ZARCO, JUDAH (16th century), rhetorician and poet. Born on the island of Rhodes, Zarco subsequently lived for some time in Salonika. There he became a member of the Ḥakhmei ha-Shir ("Masters of Poetry"), who held competitions in the art of poetry and who also composed epigrams, poems, and works of rhetoric for various occasions. While still in Rhodes, Zarco had already written love poems and rhetorical works; and when he came to Salonika, he was received with great respect and was extolled by the local poets for his inventiveness.

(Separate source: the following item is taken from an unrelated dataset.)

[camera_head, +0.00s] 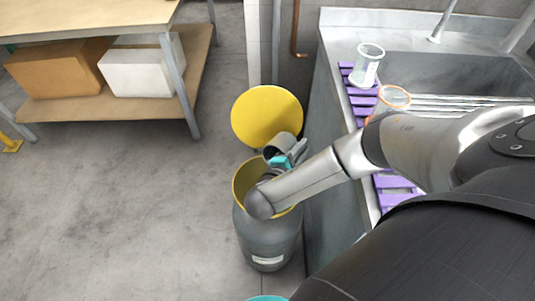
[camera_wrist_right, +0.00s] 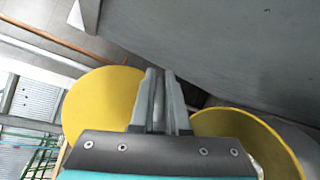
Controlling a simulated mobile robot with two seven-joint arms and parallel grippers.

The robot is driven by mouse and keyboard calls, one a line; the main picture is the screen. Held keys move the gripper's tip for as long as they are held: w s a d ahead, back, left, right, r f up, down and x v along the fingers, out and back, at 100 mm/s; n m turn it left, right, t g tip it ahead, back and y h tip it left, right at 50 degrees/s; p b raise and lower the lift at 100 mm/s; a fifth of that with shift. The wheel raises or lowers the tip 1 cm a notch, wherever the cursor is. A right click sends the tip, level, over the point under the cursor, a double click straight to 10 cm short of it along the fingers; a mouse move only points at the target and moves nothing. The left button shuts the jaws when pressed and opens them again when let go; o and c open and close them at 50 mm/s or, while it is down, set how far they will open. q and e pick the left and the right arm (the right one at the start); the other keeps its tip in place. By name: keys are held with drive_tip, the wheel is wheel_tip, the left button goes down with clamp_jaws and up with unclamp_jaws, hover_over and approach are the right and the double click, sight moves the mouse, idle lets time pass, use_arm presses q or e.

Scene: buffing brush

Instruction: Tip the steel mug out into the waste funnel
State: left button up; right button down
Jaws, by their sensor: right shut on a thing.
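The steel mug (camera_head: 279,146) is a small grey metal cup in the head view, tilted over, above the back rim of the waste funnel. My right gripper (camera_head: 296,153) is shut on it; the exact grip is too small to make out. The waste funnel (camera_head: 241,183) is yellow and sits on top of a grey drum (camera_head: 268,236). My right forearm covers part of its mouth. In the right wrist view the gripper fingers (camera_wrist_right: 162,95) are close together, and the yellow funnel (camera_wrist_right: 245,130) lies to their right. My left gripper is not in view.
A round yellow lid (camera_head: 267,116) stands behind the funnel. The steel sink counter (camera_head: 330,150) is close on the right, with a purple rack (camera_head: 362,88), a clear beaker (camera_head: 369,66) and an orange-rimmed vessel (camera_head: 394,97). The floor to the left is clear up to a shelved bench (camera_head: 95,35).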

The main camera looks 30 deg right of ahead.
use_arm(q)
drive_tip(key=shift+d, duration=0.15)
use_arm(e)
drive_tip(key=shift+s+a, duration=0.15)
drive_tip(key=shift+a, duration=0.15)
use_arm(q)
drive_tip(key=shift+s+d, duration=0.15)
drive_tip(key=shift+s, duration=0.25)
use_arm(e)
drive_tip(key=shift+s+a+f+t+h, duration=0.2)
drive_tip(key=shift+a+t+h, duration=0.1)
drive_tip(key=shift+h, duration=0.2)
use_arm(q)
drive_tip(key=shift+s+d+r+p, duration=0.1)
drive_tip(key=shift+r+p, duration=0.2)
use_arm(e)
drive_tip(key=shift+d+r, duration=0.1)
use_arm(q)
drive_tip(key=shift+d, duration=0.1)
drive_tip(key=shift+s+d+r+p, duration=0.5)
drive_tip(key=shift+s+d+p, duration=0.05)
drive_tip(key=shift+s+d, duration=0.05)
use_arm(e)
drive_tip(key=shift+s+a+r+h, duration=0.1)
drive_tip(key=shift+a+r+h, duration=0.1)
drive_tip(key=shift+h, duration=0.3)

Zarco composed a maqāma entitled Leḥem Yehudah (Constantinople, 1560), which he dedicated to the "Maecenas" Abraham ibn Ḥen. It was published only once and is today a rarity. Its contents run as follows: A certain king had an exceedingly beautiful daughter. He shut her up and took great care that no lover should have access to her. Five princes came and attempted with the help of a certain wise man to enter the locked palace. They disguised themselves and entered, each one in a different manner, and one of them was successful in his stratagem. Zarco took great pains to compose a complicated acrostic that runs the entire length of the maqāma, and which has no parallel; but his work was not of the same quality as that of the famous writers of maqāma.

bibliography:

A.M. Habermann, Toledot ha-Piyyut ve-ha-Shirah (1970), 232f.; idem, in: J. Zarco, Leḥem Yehudah (1970), introduction; Davidson, Oẓar, 4 (1933), 392f.